The brokerage increased its earnings forecasts for the world’s biggest contract chipmaker by 2%-6% for 2025-27 after boosting projected wafer revenue from 3-nanometre and 5-nanometre production.
It now expects TSMC’s dollar revenue to grow roughly 29% next year and 17% in 2026.
Goldman sees limited risk of further reductions in orders for AI processors, citing improved supply-chain coordination between TSMC and server builders.
At the same time, it said more smartphone, server and networking customers are adopting CoWoS – a chip-on-wafer packaging technique that allows multiple chips to be combined inside a single module, helping diversify demand.
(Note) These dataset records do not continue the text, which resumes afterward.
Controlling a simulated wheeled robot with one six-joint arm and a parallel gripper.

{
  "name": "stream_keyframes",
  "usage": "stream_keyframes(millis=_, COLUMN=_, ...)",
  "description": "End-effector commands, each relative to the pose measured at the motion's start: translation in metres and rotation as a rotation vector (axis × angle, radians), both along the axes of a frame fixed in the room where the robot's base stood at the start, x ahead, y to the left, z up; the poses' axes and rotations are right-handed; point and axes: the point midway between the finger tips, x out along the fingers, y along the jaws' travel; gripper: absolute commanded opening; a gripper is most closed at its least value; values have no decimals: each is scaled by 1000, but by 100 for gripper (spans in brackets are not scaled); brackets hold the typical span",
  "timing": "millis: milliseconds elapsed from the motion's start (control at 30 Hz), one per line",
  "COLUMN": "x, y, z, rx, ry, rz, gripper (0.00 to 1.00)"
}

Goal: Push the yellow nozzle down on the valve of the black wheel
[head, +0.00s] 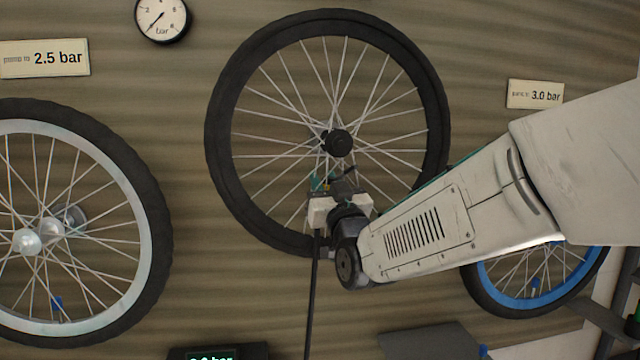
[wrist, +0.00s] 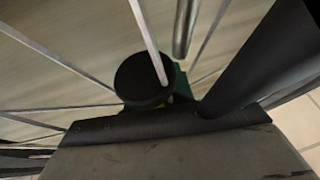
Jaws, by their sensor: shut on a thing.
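The black wheel (head: 222,140) hangs upright in the middle of the head view, with a black hub and pale spokes. My gripper (head: 324,186) is in front of its lower part, between hub and bottom rim, and shut. A black hose (head: 313,290) hangs straight down from it. The yellow nozzle is almost wholly hidden; only a small yellow sliver (wrist: 171,99) shows in the wrist view, beside a round black part (wrist: 143,82).
A silver-rimmed wheel (head: 155,215) stands at left, and a blue-rimmed wheel (head: 517,302) is low at right behind my arm. A pressure gauge (head: 162,18) and signs reading 2.5 bar (head: 45,58) and 3.0 bar (head: 535,94) are on the wall. Spokes (wrist: 146,35) pass close to my gripper.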

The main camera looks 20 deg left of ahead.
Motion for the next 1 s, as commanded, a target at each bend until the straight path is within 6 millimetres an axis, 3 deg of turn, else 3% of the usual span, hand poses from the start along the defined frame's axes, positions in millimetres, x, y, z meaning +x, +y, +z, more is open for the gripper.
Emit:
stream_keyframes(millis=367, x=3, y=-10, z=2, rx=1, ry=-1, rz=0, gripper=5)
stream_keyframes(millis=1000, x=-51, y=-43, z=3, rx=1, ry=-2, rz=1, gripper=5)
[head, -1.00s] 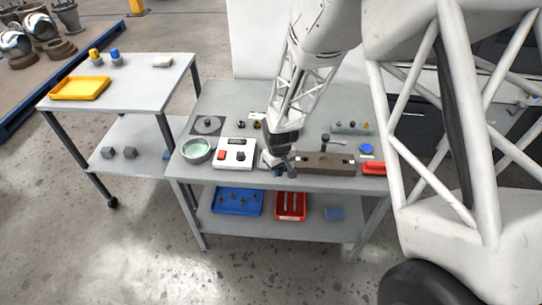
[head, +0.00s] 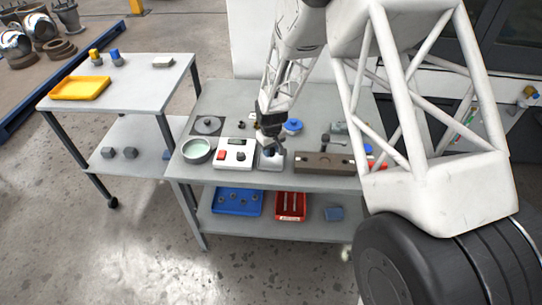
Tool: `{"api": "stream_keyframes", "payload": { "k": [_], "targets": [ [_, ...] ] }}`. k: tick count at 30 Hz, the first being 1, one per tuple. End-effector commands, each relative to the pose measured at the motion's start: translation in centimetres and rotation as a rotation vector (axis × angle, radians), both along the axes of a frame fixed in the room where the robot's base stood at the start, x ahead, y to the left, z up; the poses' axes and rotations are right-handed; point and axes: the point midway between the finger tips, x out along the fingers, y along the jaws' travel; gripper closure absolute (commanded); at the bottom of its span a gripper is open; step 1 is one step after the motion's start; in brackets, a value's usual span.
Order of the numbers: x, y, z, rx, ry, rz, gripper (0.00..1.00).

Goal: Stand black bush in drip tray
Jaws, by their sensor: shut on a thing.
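My gripper (head: 269,143) points down over the workbench, just right of the white control box. It is shut on a small dark thing, which appears to be the black bush (head: 269,152); the fingers hide much of it. Directly below is a small grey square tray (head: 264,167), which looks like the drip tray. The bush is over or inside this tray; I cannot tell whether it touches the bottom. The bush looks roughly upright.
A brown block with holes (head: 323,163) is close on the right. A blue round part (head: 292,126) lies behind. A yellow tray (head: 80,88) sits on the left cart.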

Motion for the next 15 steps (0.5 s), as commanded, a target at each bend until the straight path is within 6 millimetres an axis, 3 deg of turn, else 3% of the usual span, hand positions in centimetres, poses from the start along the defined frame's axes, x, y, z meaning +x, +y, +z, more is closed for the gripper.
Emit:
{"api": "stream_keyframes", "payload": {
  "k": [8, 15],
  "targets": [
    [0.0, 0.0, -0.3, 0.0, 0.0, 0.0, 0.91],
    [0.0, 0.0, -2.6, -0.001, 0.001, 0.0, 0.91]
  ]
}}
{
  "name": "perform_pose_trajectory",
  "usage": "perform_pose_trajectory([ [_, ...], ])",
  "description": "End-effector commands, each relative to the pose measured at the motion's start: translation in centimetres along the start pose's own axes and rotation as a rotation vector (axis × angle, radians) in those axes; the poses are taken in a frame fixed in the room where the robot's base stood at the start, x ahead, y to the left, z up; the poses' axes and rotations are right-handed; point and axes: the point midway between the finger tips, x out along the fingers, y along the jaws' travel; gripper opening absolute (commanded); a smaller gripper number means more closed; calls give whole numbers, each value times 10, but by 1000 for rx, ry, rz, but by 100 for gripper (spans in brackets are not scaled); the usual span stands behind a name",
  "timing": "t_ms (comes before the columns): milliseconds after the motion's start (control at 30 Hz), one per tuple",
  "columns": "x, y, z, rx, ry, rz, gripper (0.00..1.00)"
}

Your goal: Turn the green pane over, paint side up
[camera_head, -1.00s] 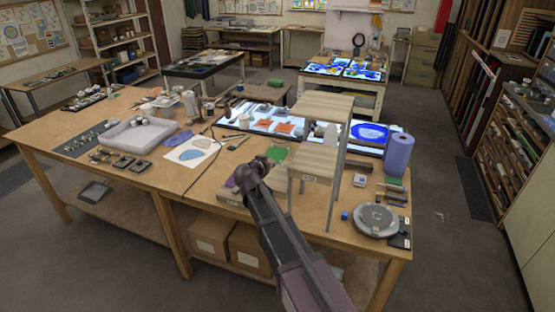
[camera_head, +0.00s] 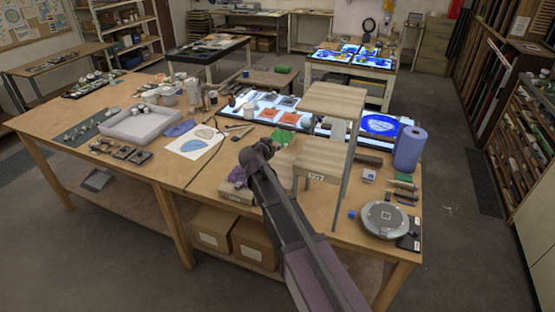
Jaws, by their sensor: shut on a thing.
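The green pane (camera_head: 282,136) shows as a small bright green patch at the tip of my gripper (camera_head: 273,144), over the worktable (camera_head: 222,180) and left of the wooden stand. My gripper is dark, seen from behind, and shut on the pane; its fingers are mostly hidden by the wrist. The arm and the stand cover part of the pane. I cannot tell its tilt, which side carries paint, or whether it touches anything below.
The wooden stand (camera_head: 334,102) rises close right of my gripper. A light table with orange and grey panes (camera_head: 291,118) lies behind. A blue paper roll (camera_head: 409,149) and a round turntable (camera_head: 384,219) stand right. Sheets with a drawing (camera_head: 195,141) lie left.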

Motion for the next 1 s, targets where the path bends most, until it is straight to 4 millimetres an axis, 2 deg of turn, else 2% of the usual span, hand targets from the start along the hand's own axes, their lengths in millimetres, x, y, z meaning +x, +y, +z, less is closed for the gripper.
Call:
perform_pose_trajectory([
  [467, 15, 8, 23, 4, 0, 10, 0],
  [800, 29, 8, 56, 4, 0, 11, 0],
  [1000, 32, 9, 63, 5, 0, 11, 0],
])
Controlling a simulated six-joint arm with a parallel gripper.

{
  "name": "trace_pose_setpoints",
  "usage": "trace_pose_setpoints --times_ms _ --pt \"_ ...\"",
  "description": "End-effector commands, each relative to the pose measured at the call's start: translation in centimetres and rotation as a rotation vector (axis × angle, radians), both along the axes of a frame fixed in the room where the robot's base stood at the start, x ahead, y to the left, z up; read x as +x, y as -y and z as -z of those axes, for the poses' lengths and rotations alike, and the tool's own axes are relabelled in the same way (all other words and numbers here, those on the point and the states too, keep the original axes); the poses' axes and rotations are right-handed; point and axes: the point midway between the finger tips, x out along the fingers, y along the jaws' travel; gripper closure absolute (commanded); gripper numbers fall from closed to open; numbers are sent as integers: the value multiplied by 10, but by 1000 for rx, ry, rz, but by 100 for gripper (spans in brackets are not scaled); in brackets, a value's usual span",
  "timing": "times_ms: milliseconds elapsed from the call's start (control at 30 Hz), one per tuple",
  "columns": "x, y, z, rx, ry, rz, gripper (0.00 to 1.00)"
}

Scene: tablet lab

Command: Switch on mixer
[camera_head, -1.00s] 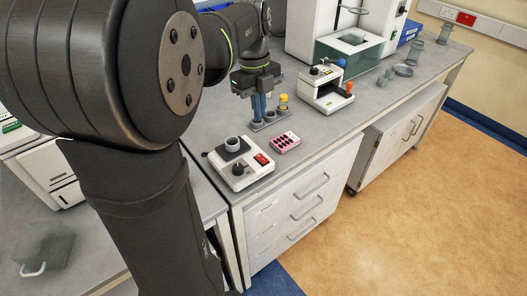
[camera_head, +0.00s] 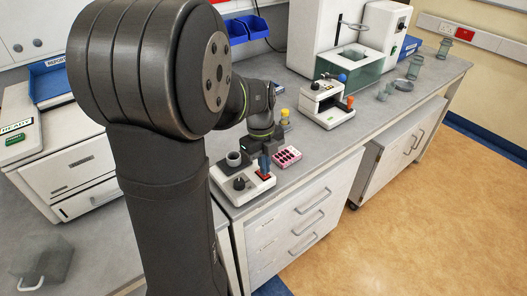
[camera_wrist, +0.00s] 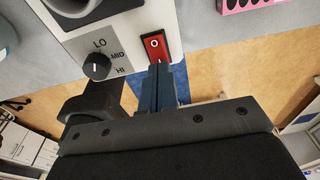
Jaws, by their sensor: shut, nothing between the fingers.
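The mixer (camera_head: 229,183) is a white box with a grey cup (camera_head: 234,158) on a dark pad, a black knob and a red rocker switch. In the wrist view the red switch (camera_wrist: 155,46) shows white marks; I cannot tell which side is pressed. The black knob (camera_wrist: 96,66) sits beside the labels LO, MID and HI. My gripper (camera_wrist: 158,68) is shut and empty, its blue-grey fingertips close to the switch's near end; contact is unclear. In the head view my gripper (camera_head: 264,167) points down at the mixer's right side and hides part of the switch.
A pink rack (camera_head: 287,156) with dark wells lies right of the mixer. A yellow-capped item (camera_head: 285,115) stands behind it. A white device (camera_head: 327,103) with blue and orange knobs stands further back. The bench's front edge runs close by the mixer.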

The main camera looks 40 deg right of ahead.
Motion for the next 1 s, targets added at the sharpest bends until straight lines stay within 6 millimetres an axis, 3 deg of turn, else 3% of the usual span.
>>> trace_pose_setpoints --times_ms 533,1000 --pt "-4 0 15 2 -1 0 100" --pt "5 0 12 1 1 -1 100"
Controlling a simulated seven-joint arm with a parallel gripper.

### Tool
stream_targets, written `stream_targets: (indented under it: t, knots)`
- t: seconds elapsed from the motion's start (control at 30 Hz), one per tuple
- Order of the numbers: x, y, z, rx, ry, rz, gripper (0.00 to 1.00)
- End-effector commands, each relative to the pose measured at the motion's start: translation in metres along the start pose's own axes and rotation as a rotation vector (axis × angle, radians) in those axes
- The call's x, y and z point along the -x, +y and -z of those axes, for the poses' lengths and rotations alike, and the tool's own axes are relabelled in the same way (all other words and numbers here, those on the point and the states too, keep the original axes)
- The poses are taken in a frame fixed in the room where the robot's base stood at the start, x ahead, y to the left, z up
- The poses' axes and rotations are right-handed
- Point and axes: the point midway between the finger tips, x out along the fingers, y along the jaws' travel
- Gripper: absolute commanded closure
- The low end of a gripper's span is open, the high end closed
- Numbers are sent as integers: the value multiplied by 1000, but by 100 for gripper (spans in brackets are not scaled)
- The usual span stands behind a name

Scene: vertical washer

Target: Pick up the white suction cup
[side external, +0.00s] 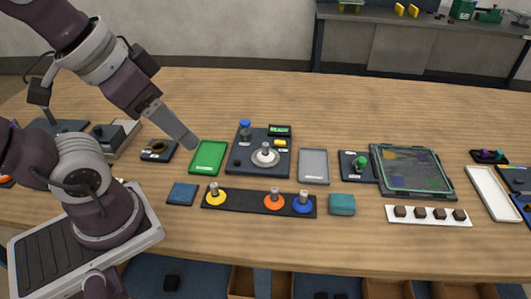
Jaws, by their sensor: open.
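The white suction cup (265,156), a white disc with a grey metal stem, stands upright on the dark square station (245,165) near the middle of the table. My gripper (189,140) is above the table to the left of the cup, near the top edge of the green tray (208,158). It is well apart from the cup. It is open, seen edge-on, and nothing shows between its fingers. Yellow (215,197), orange (274,202) and blue (302,205) suction cups stand on the black rack (245,203) in front of the station.
A grey tray (313,167) lies right of the station. A blue-topped knob (245,128) and a green display (279,131) sit on the station's back part. A teal block (342,204) is right of the rack. The table behind the station is clear.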

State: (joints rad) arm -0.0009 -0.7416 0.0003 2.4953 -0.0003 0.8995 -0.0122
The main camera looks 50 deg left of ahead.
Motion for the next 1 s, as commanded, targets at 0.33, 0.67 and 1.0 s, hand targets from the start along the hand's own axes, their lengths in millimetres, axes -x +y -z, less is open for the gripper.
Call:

The brokerage lifted its CoWoS shipment estimates to 664,000 wafers in 2025 and 1.56 million in 2027, and raised its capital-expenditure forecasts to US$42 billion for 2026 and US$50 billion for 2027 to reflect faster capacity expansion.
Goldman also expects TSMC to impose another round of price increases on its most advanced manufacturing nodes and packaging services in 2026, supported by tight supply and limited competition.
TSMC’s Taipei-listed shares were last at NT$1,070, about 13% below the new target, while its New York-listed ADRs traded around $222.18 in afternoon trading on Wednesday.